» **Do this**
Return each line of the data below exactly, omitting any pictures.
--- begin Given data ---
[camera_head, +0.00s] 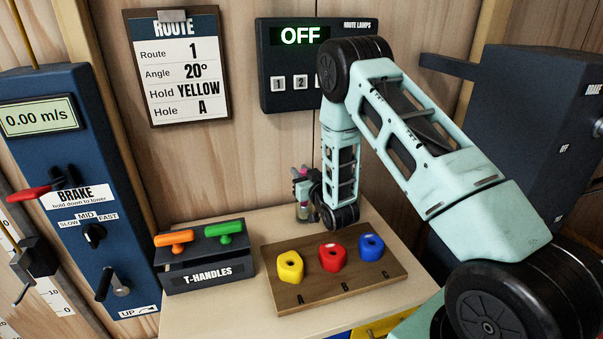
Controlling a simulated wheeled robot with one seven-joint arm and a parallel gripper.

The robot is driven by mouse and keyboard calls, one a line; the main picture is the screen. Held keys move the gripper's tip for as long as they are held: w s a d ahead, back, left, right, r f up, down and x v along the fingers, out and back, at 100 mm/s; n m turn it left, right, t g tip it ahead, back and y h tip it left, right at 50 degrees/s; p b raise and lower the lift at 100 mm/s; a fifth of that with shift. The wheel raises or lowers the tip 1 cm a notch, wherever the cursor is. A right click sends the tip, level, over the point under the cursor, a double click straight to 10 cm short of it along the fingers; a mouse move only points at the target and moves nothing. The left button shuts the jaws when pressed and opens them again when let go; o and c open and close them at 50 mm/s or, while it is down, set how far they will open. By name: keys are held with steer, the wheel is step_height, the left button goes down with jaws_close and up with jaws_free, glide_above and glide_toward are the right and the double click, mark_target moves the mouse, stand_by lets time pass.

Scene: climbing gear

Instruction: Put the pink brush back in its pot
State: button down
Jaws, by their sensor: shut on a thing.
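My gripper (311,186) is at the back of the table, small in view and partly hidden by my wrist. It is shut on the pink brush (299,173), whose pink part shows just at the left of the fingers. A small pot (304,213) stands on the table directly below the gripper, partly covered by my wrist. The brush's lower part is hard to make out, and I cannot tell whether it is inside the pot or above it.
A wooden board (345,283) with yellow, red and blue holds lies in front of my wrist. The T-handles box (207,266), bearing orange and green handles, stands left. A blue brake panel (82,190) is at far left. A dark cabinet (520,130) stands right.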

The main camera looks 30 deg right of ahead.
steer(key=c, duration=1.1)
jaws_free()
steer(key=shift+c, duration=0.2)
--- end Given data ---
» **Result**
[camera_head, +0.00s] 
Controlling a simulated wheeled robot with one seven-joint arm and a parallel gripper.

The robot is driven by mouse and keyboard calls, one a line; the main picture is the screen. Held keys move the gripper's tip for as long as they are held: w s a d ahead, back, left, right, r f up, down and x v along the fingers, out and back, at 100 mm/s; n m turn it left, right, t g tip it ahead, back and y h tip it left, right at 50 degrees/s; p b raise and lower the lift at 100 mm/s; a fifth of that with shift. The wheel raises or lowers the tip 1 cm a notch, wherever the cursor is. A right click sends the tip, level, over the point under the cursor, a double click straight to 10 cm short of it along the fingers; a mouse move only points at the target and moves nothing. The left button shuts the jaws when pressed and opens them again when let go; o and c open and close them at 50 mm/s or, while it is down, set how far they will open. By name: keys are held with steer, the wheel is step_height, the left button goes down with jaws_close and up with jaws_free, glide_above and glide_toward are the right and the double click, mark_target moves the mouse, stand_by lets time pass.

Scene: climbing gear

Instruction: Put the pink brush back in its pot
State: button down
Jaws, by their sensor: shut on a thing.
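My gripper (311,186) is at the back of the table, small in view and partly hidden by my wrist. It is shut on the pink brush (299,173), whose pink part shows just at the left of the fingers. A small pot (304,213) stands on the table directly below the gripper, partly covered by my wrist. The brush's lower part is hard to make out, and I cannot tell whether it is inside the pot or above it.
A wooden board (345,283) with yellow, red and blue holds lies in front of my wrist. The T-handles box (207,266), bearing orange and green handles, stands left. A blue brake panel (82,190) is at far left. A dark cabinet (520,130) stands right.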

The main camera looks 30 deg right of ahead.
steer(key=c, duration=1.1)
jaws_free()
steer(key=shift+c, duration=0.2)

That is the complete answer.